Le deuxième chapitre, le cousin est retrouvé. C’est sa voix. D’entre l’amoncellement de cadavres, il parle encore. Soubresaut. Un dernier instant d’éclat, de quoi rendre hommage à tous les disparus. Le désarroi, féroce et puissant s’insinue, j’ai écorché les mots, insupportables. J’ai vu, toutes les images, glaçantes. Je ne voulais pas comprendre, je ne voulais pas trop entrer dans l’histoire. Mais, Han Kang n’a pas gagné son prix Nobel pour rien. Elle nous enferme, telle une araignée vive. Elle a des choses à dire, à crier. Je ne suis pas coréenne mais me suis renseignée.


Quand le corps est mort, où va l’âme ? te demandes-tu. Combien de temps reste-elle encore près de son enveloppe ?

Tout en vérifiant qu’il n’y a pas d’autres bougies à remplacer, tu te diriges vers la porte.

Quand un vivant regarde un défunt, l’âme du mort ne serait-elle pas là, à côté, à scruter son visage ?

Avant de sortir, tu te retournes. Les âmes ne sont nulle part. Il n’y a que des gens allongés dans le silence et l’horrible puanteur.


Traumatisme national

Mai 1980, les étudiants prennent conscience qu’une nouvelle politique est possible. Mai 1980, un coup d’état survient et le dictateur félicite ses armées, les encourage à tuer de manière abjecte et atroce tous les opposants politiques. Dans les rues, les citoyens voient défiler des troupes, prêts à tirer, à massacrer. On comptera plus de 2000 morts de jour-ci. Les étudiants représentent une menace. Ils sont tués ou emprisonnés. Puis torturés pour ceux encore en vie. Lorsque l’état politique retrouve sa démocratie, ceux ayant vécu dans les rets des policiers en gardent un souvenir cuisant, un traumatisme menant au suicide.

Pour avoir regardé Squid Game et d’autres séries coréennes, j’ai souvent pensé à cette violence étatique. Han Kang me ramène à cette dystopie sur Netflix car le traumatisme national peine à guérir. Alors on le hurle, on le purge comme on peut. Ce sont souvent des personnages, proie à une autorité souveraine, presque divine. Un mépris des classes sociales les plus pauvres et un respect terrifiant envers les classes sociales les plus riches. Dans chaque dramas que j’ai visionné, la lutte des classes battait dans le cœur de l’essence même de la série ou du roman. Cela ne vient pas de nulle part, ce n’est pas une violence gratuite. Elle porte en elle des notions de liberté et de changements radicaux mais tuées avant que ça ne puisse advenir. Les grands préfèrent garder leur privilège, du sang sur leur main.

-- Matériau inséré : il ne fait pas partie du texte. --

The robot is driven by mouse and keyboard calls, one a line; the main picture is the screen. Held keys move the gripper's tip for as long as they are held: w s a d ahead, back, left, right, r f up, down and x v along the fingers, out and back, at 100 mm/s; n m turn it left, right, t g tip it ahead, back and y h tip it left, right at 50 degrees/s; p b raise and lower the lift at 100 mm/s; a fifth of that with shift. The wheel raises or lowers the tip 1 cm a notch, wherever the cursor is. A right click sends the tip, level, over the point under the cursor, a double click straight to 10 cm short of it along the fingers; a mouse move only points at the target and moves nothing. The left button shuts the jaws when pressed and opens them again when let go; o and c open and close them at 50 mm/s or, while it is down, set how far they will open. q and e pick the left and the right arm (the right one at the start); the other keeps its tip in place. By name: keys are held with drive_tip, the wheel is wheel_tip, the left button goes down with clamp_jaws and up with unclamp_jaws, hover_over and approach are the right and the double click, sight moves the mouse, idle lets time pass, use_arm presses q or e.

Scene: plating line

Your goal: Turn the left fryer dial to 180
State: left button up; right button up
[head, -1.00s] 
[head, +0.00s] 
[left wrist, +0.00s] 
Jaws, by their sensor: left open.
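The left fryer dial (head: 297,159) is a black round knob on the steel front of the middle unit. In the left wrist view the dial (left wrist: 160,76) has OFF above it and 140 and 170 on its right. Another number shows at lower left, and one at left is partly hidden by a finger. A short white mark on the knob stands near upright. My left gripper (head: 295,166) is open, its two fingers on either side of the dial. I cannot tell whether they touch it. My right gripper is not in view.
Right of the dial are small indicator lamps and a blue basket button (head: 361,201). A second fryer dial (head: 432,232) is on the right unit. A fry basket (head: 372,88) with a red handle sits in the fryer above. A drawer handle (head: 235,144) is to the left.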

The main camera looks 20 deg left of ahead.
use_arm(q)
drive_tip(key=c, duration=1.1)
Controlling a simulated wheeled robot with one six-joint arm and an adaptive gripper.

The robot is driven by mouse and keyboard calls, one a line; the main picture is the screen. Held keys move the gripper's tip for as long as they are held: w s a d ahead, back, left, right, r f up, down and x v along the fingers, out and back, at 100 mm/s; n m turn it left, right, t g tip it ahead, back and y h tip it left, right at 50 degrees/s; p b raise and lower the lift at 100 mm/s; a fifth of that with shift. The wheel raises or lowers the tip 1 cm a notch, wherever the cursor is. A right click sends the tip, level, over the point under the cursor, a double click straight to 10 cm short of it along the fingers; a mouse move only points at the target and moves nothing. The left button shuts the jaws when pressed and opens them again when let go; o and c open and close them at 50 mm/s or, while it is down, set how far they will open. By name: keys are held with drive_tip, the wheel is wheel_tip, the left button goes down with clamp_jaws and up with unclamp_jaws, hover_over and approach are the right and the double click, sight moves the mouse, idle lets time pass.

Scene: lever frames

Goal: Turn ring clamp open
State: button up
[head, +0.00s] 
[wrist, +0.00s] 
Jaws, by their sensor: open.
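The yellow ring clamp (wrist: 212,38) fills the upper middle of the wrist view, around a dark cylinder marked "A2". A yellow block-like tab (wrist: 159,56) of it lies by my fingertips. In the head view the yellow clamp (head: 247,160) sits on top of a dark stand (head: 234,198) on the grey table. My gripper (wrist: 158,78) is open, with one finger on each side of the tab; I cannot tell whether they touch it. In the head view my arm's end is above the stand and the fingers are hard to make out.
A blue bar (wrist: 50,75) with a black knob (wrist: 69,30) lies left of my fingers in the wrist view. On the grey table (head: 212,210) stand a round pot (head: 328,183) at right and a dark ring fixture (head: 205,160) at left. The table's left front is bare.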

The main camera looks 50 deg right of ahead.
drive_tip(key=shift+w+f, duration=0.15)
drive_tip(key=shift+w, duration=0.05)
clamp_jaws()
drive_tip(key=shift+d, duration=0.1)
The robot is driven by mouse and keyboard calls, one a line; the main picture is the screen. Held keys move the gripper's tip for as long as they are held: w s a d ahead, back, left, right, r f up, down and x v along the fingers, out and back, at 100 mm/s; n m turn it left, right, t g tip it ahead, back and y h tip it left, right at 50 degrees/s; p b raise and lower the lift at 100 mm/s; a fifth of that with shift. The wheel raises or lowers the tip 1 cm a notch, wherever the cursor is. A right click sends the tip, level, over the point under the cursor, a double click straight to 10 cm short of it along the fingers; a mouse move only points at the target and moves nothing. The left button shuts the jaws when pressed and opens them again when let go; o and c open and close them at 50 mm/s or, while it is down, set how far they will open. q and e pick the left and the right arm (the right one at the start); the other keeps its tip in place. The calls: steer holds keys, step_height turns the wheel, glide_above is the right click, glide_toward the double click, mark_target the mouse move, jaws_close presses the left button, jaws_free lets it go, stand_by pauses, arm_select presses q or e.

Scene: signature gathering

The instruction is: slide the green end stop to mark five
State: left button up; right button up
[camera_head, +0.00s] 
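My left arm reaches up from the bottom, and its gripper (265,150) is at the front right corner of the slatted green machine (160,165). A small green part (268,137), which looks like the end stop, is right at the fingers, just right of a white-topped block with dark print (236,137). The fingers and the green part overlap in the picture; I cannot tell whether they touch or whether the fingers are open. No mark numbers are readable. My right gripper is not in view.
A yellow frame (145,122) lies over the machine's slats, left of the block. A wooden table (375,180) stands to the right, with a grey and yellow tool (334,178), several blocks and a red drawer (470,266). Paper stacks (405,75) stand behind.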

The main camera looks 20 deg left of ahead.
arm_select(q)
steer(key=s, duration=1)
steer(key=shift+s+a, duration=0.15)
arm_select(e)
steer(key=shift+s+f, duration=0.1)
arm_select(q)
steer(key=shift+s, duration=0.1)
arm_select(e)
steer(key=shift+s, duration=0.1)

Sous les morceaux de tissus que tu t’apprêtes à soulever t’attendent un visage portant une longue déchirure, une épaule tranchée, des seins qui pourrissent sous un chemisier… La nuit, quand ces images te hantent, tu t’endors sur des chaises de la cantine que tu as juxtaposées, au sous-sol du bâtiment principal, et tu te réveilles en sursaut. Tu te tortilles à cause de la vision des fusils et des couteaux qui menacent ton visage, ta poitrine.


Symboles

Ils se faufilent dans l’intimité, dans ces suggestions et cette transcendance. Les symboles, des images, des métaphores, se tissent dans toute son œuvre. Le mort parle, dépasse la réalité et nous entraîne dans un mouvement de deuil et de compassion. Les chaussures, comme un objet dans une composition révèle son sens terrible de la vie éteinte, de cette personne, le cœur décharné. Il respirait encore il y a un instant. Et les bâtisses, les bâtiments, le dédale de couloirs ! Ce sentiment de perte, effroyable. Le symbole se niche dans la longueur des phrases, dans les pensées du personnage, dans ses confrontations, son incompréhension.


Elle a reçu sept gifles. C’était un mercredi après-midi vers quatre heures. Comme elle en a reçu plusieurs très violentes sur la même joue, elle ne sait pas laquelle avait fait éclater les veines au dessus de la pommette droite.


Je place Han Kang dans le mouvement du néo symbolisme. Par l’emploi et la fabrication de ses métaphores et de ses images, elle assemble et créé un monde réel. Lui donne du sens. Lui donne de la beauté. Son style semble si fragile mais assure toute la complexité de sa maîtrise. Je suis éblouie par ses dons démontrant son intelligence. Elle m’est toujours un régal, un modèle. Une inspiration. J’ai toujours désiré écrire l’impensable, l’innommable, offrir au papier des mots attrapant des sujets sordides et tabous pour les dénoncer, les montrer. Han Kang m’est précieuse car elle m’enseigne que c’est possible, d’écrire sur un traumatisme. Et quel courage d’outrepasser le déni pour transformer la mort en vie.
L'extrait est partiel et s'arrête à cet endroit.